“WHAT A STRANGE WORLD WE LIVE IN…”
– LEWIS CARROL, ALICE IN WONDERLAND
Like all investing, successful venture capital investing is about buying low and selling high. But venture capital investing offers another valuable benefit too, that it is non-correlated with other potential investment opportunities.
Non-correlated investments move in directions unrelated to the price movements of other investment asset classes rather than in unison with them. Regardless of how valuations of other assets are moving, venture capital investments can, and often do, move all over the place: up, down, sideways, forwards and backwards. The key, of course, is that at its exit, a good venture capital investment winds up at a considerably higher price than at the beginning, resulting in a significant financial gain.
Forecasting the precise timing of successful exits is almost impossible. For a start-up or early stage investment, five to ten years is the likely duration to an exit, but the exact moment and exit price are highly uncertain. Price, according to Henry David Thoreau, is how much of your life you must give up for something, and that is often how both a start-up entrepreneur and a venture capitalist experience exit pricing. Often, the more time invested, the higher the multiple on exit. The duration of the investment is often correlated with the final exit price, but that exit price is non-correlated with other potential investment opportunities.

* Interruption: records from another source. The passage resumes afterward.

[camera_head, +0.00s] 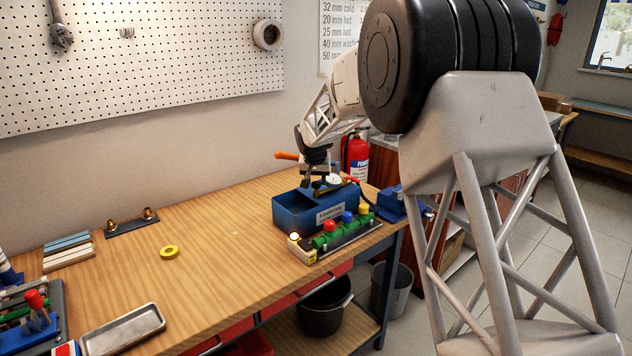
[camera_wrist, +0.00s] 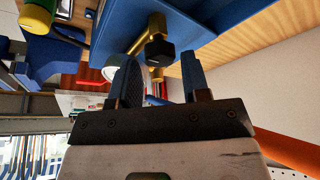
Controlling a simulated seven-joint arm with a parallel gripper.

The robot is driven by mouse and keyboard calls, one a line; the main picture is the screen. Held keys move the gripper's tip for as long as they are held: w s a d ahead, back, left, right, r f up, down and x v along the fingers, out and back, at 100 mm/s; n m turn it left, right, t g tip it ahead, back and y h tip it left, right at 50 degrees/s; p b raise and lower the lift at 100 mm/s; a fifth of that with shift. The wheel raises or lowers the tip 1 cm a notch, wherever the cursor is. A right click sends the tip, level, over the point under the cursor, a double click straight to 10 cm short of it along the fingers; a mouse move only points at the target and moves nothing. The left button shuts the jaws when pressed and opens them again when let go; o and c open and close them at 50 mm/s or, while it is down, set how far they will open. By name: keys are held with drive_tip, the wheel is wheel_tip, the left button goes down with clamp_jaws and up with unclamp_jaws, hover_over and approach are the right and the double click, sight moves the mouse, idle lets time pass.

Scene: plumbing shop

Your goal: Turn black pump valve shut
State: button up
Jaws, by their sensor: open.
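The blue pump box (camera_head: 292,214) with a white label stands near the right end of the wooden bench. My gripper (camera_head: 318,184) points down over its open top. In the wrist view my gripper (camera_wrist: 159,68) is open, one dark finger on each side of the picture's middle. The black pump valve (camera_wrist: 158,49) shows as a dark knob on a brass fitting (camera_wrist: 156,24), in line with the gap between the fingertips. I cannot tell whether a finger touches it. In the head view the knob is not clearly seen. A white round gauge (camera_head: 333,179) sits beside the gripper.
An orange handle (camera_head: 287,155) sticks out left of my gripper. A row of green valves with red (camera_head: 329,226), blue (camera_head: 347,216) and yellow (camera_head: 363,208) caps stands in front of the pump. A blue vise-like block (camera_head: 390,205) is at right. The bench's middle is mostly clear.

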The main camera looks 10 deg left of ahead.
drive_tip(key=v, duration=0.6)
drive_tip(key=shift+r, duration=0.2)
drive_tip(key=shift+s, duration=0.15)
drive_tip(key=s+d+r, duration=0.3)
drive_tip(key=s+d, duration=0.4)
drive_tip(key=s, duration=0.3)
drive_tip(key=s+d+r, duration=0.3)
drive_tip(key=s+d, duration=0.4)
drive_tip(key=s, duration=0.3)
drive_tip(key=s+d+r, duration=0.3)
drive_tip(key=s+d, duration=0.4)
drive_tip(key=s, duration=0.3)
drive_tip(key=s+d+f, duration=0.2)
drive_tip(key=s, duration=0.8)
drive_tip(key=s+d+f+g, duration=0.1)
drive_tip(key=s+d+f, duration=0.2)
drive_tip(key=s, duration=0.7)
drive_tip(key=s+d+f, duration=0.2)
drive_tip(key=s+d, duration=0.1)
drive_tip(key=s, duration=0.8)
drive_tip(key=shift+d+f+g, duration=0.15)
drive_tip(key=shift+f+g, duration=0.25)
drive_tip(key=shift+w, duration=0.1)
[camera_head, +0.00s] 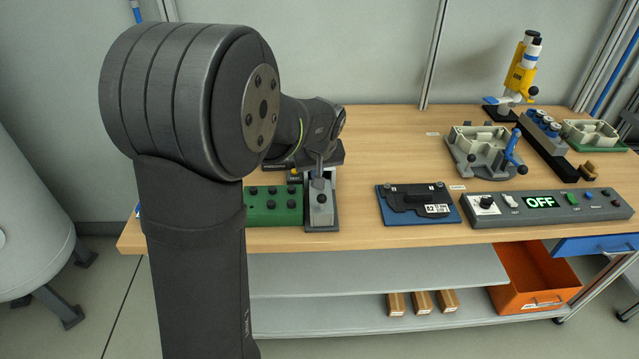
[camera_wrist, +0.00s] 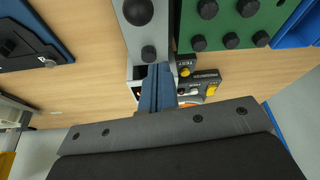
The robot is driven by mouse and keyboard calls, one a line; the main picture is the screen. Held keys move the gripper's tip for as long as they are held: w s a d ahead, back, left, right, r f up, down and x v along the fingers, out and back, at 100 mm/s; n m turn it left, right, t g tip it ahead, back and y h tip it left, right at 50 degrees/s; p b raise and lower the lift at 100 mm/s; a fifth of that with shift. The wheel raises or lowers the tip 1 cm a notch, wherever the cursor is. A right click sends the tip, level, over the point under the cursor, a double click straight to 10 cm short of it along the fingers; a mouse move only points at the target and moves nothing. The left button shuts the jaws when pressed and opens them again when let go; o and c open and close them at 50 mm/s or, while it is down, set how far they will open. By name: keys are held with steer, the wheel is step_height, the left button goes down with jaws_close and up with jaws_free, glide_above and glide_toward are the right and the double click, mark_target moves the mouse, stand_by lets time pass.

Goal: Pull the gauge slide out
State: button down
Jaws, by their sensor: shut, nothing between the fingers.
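The gauge slide looks to be the light grey block (camera_head: 320,205) with a dark knob, on a dark base beside a green block (camera_head: 272,204). In the wrist view the grey block (camera_wrist: 134,34) runs in from the top edge, with a large black ball knob and a smaller knob near its end. My gripper (camera_wrist: 158,70) has its blue-grey fingers together and empty, with the tips just by the smaller knob. I cannot tell whether they touch it. In the head view my wrist partly hides the fixture behind the block.
A black plate on a blue base (camera_head: 418,204) lies to the right, then a control box (camera_head: 545,206) showing OFF. Behind them stands a grey fixture with a blue lever (camera_head: 482,150). Bare wood lies between block and plate.

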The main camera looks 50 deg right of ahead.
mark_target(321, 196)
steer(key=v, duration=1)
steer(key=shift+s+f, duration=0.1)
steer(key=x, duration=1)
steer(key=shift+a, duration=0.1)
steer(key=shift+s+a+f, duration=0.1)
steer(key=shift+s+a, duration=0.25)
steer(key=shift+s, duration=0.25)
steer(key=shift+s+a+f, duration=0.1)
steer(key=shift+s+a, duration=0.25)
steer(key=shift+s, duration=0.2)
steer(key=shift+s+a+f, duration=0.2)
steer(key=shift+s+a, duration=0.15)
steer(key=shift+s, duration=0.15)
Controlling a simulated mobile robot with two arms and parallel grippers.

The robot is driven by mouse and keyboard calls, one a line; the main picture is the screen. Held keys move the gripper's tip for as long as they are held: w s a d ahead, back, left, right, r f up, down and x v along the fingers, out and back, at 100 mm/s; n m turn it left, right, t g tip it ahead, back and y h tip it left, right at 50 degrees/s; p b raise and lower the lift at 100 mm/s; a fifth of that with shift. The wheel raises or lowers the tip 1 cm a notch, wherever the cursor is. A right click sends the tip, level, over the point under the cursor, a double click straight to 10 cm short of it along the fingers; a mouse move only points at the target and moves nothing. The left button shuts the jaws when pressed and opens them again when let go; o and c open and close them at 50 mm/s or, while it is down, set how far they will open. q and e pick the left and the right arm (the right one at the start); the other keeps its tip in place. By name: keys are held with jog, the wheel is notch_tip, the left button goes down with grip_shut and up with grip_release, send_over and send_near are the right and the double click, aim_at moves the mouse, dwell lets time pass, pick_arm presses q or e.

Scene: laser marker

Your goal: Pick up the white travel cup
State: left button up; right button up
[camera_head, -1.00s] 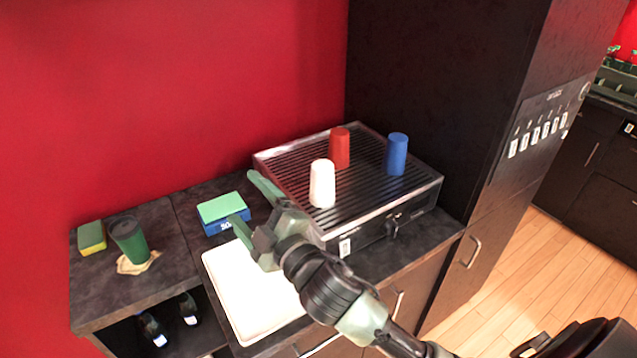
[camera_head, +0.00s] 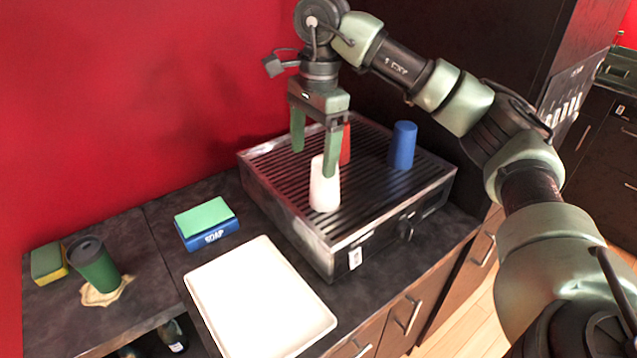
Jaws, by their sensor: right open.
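The white travel cup (camera_head: 323,190) stands upright on the ribbed metal top of the laser marker (camera_head: 282,190), near its front left. My right gripper (camera_head: 315,164) points straight down with its green fingers apart and empty. One finger overlaps the top of the white cup in the picture; the other hangs to the left and farther back. I cannot tell whether the finger touches the cup. A red cup (camera_head: 346,143) stands behind, partly hidden by the gripper. A blue cup (camera_head: 402,146) stands to the right. My left gripper is out of view.
A white tray (camera_head: 262,305) lies on the dark counter in front of the machine. A blue soap box with a green sponge (camera_head: 205,222) is left of it. A green lidded cup (camera_head: 95,266) on a stained cloth and another sponge (camera_head: 47,263) are far left.

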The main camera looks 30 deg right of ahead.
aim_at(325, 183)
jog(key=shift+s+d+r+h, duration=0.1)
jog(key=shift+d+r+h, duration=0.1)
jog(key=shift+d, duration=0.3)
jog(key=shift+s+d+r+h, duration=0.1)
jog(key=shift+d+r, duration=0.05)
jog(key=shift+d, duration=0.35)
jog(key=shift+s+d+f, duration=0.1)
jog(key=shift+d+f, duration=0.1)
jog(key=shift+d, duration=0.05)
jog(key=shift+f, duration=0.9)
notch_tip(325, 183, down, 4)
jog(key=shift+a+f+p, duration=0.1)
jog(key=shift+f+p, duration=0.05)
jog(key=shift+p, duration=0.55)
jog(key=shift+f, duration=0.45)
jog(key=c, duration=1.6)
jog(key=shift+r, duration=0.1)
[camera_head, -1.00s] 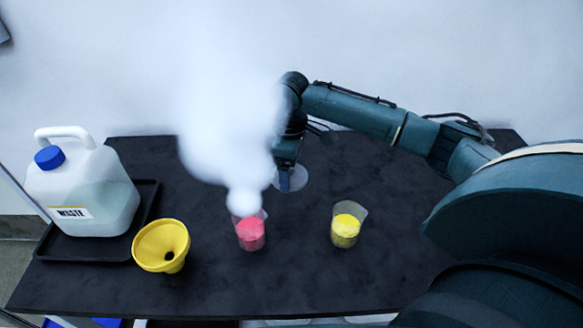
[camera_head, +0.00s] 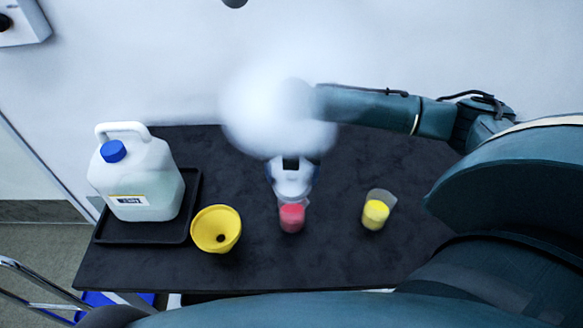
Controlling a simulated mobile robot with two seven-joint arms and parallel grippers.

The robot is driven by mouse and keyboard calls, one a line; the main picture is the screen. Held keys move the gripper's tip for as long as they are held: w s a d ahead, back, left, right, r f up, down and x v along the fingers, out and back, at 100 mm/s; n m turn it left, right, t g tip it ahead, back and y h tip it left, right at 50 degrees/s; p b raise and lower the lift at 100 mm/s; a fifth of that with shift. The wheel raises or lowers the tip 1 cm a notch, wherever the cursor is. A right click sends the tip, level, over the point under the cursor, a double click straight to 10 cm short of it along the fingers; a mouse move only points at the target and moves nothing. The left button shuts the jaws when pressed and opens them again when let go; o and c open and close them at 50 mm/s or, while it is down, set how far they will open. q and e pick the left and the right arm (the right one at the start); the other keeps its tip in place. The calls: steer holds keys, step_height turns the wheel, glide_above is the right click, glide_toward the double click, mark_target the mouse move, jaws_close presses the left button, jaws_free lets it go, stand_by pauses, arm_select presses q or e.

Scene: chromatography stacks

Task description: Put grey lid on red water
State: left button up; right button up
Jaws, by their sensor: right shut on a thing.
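A small beaker of red liquid (camera_head: 292,218) stands on the black table, right of the yellow funnel. My right gripper (camera_head: 293,178) is directly above and behind it in the picture, shut on the pale grey lid (camera_head: 293,188). The lid overlaps the top of the red beaker in the view; I cannot tell whether it touches the rim. White vapour hides the wrist and part of the gripper. My left gripper is not in view.
A beaker of yellow liquid (camera_head: 375,214) stands to the right. The yellow funnel (camera_head: 216,230) is to the left. A white waste canister (camera_head: 140,180) with a blue cap sits on a black tray (camera_head: 187,212). The table (camera_head: 330,262) is clear in front.

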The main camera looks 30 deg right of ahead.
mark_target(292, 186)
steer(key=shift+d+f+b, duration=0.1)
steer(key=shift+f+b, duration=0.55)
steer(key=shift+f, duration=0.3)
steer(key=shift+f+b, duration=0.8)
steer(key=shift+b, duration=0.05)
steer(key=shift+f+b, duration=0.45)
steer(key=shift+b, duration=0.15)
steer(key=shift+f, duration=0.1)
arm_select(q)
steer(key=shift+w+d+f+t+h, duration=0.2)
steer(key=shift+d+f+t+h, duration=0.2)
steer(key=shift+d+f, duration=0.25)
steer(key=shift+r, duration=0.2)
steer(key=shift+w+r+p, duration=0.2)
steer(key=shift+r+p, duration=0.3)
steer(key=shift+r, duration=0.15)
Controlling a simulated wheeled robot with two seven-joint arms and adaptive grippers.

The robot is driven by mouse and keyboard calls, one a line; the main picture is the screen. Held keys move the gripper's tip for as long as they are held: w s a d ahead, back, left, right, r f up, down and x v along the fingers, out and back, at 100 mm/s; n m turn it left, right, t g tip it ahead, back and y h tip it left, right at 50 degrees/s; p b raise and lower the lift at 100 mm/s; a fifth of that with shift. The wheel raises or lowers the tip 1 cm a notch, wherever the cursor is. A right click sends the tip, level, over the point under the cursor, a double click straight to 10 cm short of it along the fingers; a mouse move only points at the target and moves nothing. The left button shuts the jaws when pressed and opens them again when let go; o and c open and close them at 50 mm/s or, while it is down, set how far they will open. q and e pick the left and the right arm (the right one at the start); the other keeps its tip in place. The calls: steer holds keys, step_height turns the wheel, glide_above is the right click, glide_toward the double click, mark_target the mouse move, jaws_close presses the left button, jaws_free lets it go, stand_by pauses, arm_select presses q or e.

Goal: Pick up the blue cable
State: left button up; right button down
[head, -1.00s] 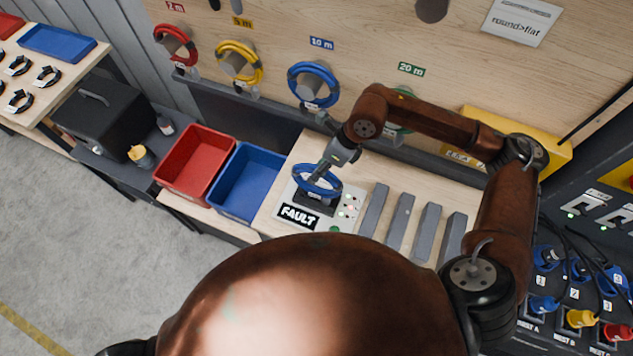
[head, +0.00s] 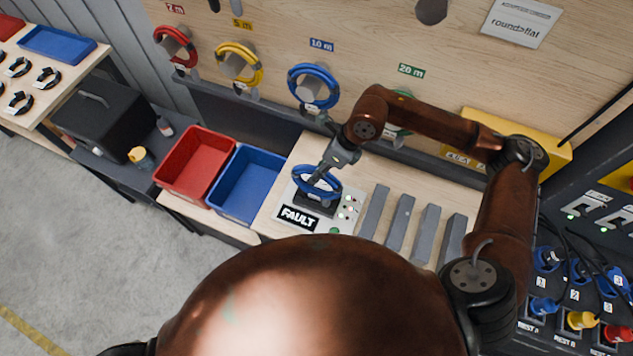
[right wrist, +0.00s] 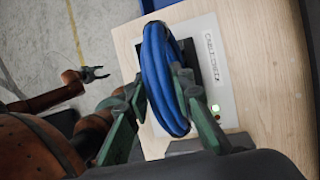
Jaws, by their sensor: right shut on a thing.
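A coiled blue cable (head: 317,183) stands over the black block of the test plate on the wooden bench. My right gripper (head: 323,172) is shut on the top of this coil from above. In the right wrist view the blue coil (right wrist: 163,75) sits between the green fingers of my right gripper (right wrist: 160,92). I cannot tell whether the coil touches the block. A second blue coil (head: 314,86) hangs on the wall board under the 10 m label. My left gripper (right wrist: 97,73) shows in the right wrist view, apart from everything, with its fingers spread.
The plate has a FAULT display (head: 298,217) and small lights. A blue bin (head: 236,208) and a red bin (head: 166,182) stand to its left. Grey bars (head: 400,222) lie to its right. Red and yellow coils hang on the board.

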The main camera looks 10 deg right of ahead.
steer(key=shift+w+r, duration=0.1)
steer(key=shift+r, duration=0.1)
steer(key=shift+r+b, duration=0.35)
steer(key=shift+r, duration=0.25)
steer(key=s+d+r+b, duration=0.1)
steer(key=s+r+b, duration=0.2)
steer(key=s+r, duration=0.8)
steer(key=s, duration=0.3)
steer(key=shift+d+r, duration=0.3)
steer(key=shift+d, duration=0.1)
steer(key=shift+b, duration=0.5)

If an investor is making or has made a number of other asset class investments such as stocks, bonds, real estate, or art, a venture capital investment can often add additional value (or mitigate risk) because it is non-correlated with those other assets. Whether those assets move up or down in value will have little impact on the venture capital investment, which may even often move in the opposite or near opposite direction.
One of the major reasons a venture capital investment is non-correlated is that it generally has little or no value until it is either sold or taken pubic in an initial public offering. Until this final exit, it is difficult, and sometimes impossible, to assess a fair value for many ventures, and so, while some holders of venture investments may adjust the values on their books, many venture capital firms may not even try to write up or down the book value of the investment unless it is viewed as worthless.
Moreover, since the exit may occur at any time, the exit value is often not related to how stocks, bonds, or other assets are performing. Being non-correlated can be of real value to an investor, as the cash from the exit can be deployed advantageously at a time when the value of other investment opportunities is down, or it may help avoid the need to sell other assets at an unfavorable price for liquidity.
Venture capital investing has this duality – its exit price is both correlated with time (i.e. investment duration), which lends it a certain predictability, and non-correlated with other investments, which can render its exit price out of sync with other assets. It is this duality of the correlated and the non-correlated that gives venture capital investing a uniquely valuable and often under-appreciated place in an investment portfolio.